Article V is similar in nature to the alliance system that helped drag most Western powers into World War I. The potential for a small-scale conflict between Turkey—Syria, like the Austria-Hungary–Serbia conflict that kicked off World War I, to result in regional and then global conflict is not that far fetched. Indeed, many world leaders thought the Triple Entente would balance the Triple Alliance and ensure deterrence. Similarly, the purpose of Article V and the North Atlantic Treaty was created to check the rising threat of Soviet power. Although Article V does not require a military response, unlike the Treaty of Brussels that the North Atlantic Treaty was based on, commentators consider it possible that Article V can trigger entanglement in Syria.
It is entirely clear that the reasons for invocating Article V and its requirements on member states to act is not clear. The fact that Article V has only been invoked once seems informative, but this does not reduce the possibility of a member state, like Turkey, invoking Article V when Syrian forces shoot down one of their planes in international waters or launch mortars across their border. Certainly, this type of attack against the United States has prompted immediate and aggressive action. Even if other alternatives to punish Syria were used, say United Nations sanctions, this would not rule out the possibility that Turkey could use direct action or invoke Article V, resulting in entanglement beyond country-to-country to conflicts among international organizations.

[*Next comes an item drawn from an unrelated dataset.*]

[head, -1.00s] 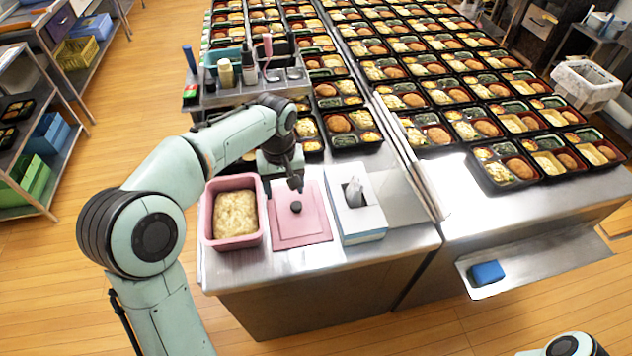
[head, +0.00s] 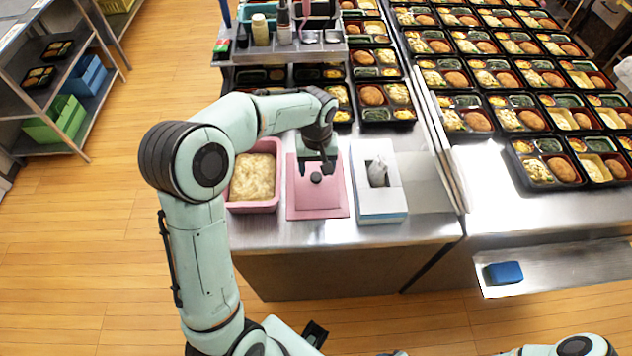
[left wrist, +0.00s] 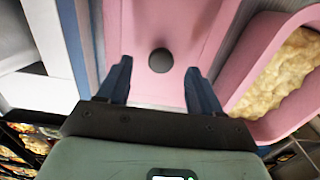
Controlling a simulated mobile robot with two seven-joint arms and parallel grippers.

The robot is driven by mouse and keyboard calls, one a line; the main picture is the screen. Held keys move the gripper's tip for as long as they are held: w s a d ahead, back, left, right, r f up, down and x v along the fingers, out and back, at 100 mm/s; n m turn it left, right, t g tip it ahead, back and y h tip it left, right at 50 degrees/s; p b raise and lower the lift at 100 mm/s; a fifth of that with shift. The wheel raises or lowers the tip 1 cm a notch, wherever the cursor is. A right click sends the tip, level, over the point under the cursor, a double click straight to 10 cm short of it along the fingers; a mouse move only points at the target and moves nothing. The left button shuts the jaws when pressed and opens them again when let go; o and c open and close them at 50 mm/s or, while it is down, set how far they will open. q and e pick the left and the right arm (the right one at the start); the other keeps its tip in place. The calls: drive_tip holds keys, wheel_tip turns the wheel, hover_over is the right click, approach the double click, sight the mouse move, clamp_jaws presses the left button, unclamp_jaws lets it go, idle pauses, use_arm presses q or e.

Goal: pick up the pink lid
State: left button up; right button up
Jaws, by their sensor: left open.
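The pink lid (head: 304,207) lies flat on the steel counter, with a round dark knob (head: 316,178) on top. It also fills the middle of the left wrist view (left wrist: 200,22). My left gripper (head: 322,166) is over the lid, close to the knob, and partly hides the lid's far part. In the left wrist view the two fingers of the left gripper (left wrist: 159,67) are apart, with the knob (left wrist: 160,60) showing between their tips. I cannot tell whether a finger touches the knob. Nothing is gripped. My right gripper is out of view.
A pink tub (head: 277,200) of pale food stands just left of the lid. A white and blue tissue box (head: 378,213) stands just right of it. A raised rack (head: 250,77) with bottles and many bento trays (head: 538,186) lie behind. The counter's front edge is clear.

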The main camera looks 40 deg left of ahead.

Even if Turkey invokes Article V, there is a strong possibility that member states, including the United States, would refuse action or sell short the action it “deems necessary,” rendering the North Atlantic Treaty somewhere between symbolic and hollow. The North Atlantic Treaty is a paradox: it seeks to deter conflicts by requiring member states to act when one of their own invokes Article V. To be sure, the system is based on the concept of self-defense, but it is in deterring attacks that the treaty system relies. Without the support of each member the system falls apart. With the support of each member the system perpetuates entanglements or encourages, rather then deters conflict. The treaty system deters until one domino falls, then the trajectory becomes increasingly difficult to plot and can transform a conflict between states into a regional and then intercontinental conflict.
The ability of NATO allies to invoke Article V and trigger the United States automatic involvement in another struggle, without the debate required of our elected officials is a frightening proposition. The current paradoxical state of NATO and the treaty system should be reevaluated in light of current regional security risks posed throughout the globe and seek to create a balanced system that will decrease, rather than increase, the prospect of multi-state conflict.
I wouldn’t worry about it too much. Our government has never shown any real interest in following the dictates of either the U.N. or NATO Charters. We cite them when they serve our purposes and ignore them when they don’t. This is an interesting article but Washington does whatever it wants whenever it wants. Without a world court with binding jurisdiction and enforcement powers, these treaties are paper tigers.